The danger is centered on New South Wales and Victoria, Australia’s most populous states, where temperatures and wind speeds are escalating

Eden: Thousands of people fled their homes and helicopters dropped supplies to towns at risk of nearby wildfires as hot, windy conditions Friday threatened already fire-ravaged southeastern Australian communities.

The danger is centered on New South Wales and Victoria, Australia’s most populous states, where temperatures and wind speeds are escalating after a few days of relatively benign conditions.

In neighboring Victoria, evacuation orders were issued in alpine areas, and Premier Daniel Andrews pleaded with residents to heed alerts and avoid complacency even though no fresh destruction was being reported.

“Despite this unprecedented fire activity, we have nobody who is unaccounted for, we have no further people who have died, and we have no further communities who have been cut off,” Andrews told reporters. “Now, all of those things can change and that is perhaps the most powerful reminder that we have to remain vigilant. Please, listen to the warnings and do as you are asked. If you are told to leave a community, and you can leave, then you should leave.”

The unprecedented fire crisis in southeast Australia has claimed at least 26 lives, destroyed more than 2,000 homes and scorched an area twice the size of the U.S. state of Maryland since September.

Prime Minister Scott Morrison said the Australian military was on standby to help firefighters and emergency agencies.

The military has already been involved in the unfolding crisis by clearing roads closed by fallen trees, burying dead cattle and sheep and providing fodder to surviving livestock.

The conservation group WWF-Australia estimates that 1.25 billion wild animals had died during the current fire crisis in addition to livestock losses, which the government expects will exceed 100,000 animals.

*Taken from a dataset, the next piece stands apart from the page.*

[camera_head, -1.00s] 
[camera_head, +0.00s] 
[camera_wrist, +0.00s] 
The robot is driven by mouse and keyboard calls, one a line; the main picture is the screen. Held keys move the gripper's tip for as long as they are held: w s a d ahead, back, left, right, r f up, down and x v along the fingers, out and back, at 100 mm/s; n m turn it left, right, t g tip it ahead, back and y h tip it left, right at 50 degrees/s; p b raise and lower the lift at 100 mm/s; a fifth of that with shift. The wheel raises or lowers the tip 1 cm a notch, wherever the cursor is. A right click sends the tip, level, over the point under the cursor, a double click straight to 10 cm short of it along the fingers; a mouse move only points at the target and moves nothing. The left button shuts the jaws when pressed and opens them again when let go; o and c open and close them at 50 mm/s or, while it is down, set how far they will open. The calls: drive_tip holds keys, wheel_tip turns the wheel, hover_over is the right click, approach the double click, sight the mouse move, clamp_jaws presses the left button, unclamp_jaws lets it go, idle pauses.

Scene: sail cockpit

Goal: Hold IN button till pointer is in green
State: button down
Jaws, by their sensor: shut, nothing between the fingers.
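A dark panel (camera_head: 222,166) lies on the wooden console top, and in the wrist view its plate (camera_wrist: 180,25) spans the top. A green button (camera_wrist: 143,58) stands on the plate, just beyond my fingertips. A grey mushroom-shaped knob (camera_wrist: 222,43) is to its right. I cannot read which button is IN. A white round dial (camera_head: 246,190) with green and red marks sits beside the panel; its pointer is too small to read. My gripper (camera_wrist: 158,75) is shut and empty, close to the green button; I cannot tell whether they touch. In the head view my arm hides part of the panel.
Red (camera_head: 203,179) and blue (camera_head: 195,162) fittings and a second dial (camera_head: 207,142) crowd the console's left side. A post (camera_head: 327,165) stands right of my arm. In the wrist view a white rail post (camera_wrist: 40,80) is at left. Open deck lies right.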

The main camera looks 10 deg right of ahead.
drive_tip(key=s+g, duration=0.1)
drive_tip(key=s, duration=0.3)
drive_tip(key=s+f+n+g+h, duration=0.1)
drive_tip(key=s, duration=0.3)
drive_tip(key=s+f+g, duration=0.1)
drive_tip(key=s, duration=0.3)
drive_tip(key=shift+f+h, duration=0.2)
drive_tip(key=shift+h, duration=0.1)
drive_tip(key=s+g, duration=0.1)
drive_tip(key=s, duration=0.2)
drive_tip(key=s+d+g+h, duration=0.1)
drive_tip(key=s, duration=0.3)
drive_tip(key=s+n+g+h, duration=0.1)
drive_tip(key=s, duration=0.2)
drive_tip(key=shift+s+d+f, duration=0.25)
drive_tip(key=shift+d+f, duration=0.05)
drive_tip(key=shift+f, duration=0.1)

WWF fears the disasters could lead to local extinctions and threaten the survival of some species, such as the glossy black-cockatoo and a knee-high kangaroo known as the long-footed potoroo.

WWF conservation scientist Stuart Blanch described the estimate as conservative, and it did not include bats, frogs and insects.

The majority of estimated losses were reptiles, followed by birds, then mammals such as koalas, kangaroos, wallabies, echidnas and wombats.

“Kangaroos can get away from fires. But a lot get burnt to a crisp stuck in a fence,” Blanch said.

WWF estimates there were between 100,000 and 200,000 koalas across Australia before the fire season. Estimated koala losses in the current emergency include 25,000 on Kangaroo Island off southern Australia and 8,000 in northwest New South Wales.

“It’s a significant loss, but I don’t think we’ll know for several months,” Blanch said of the koala deaths.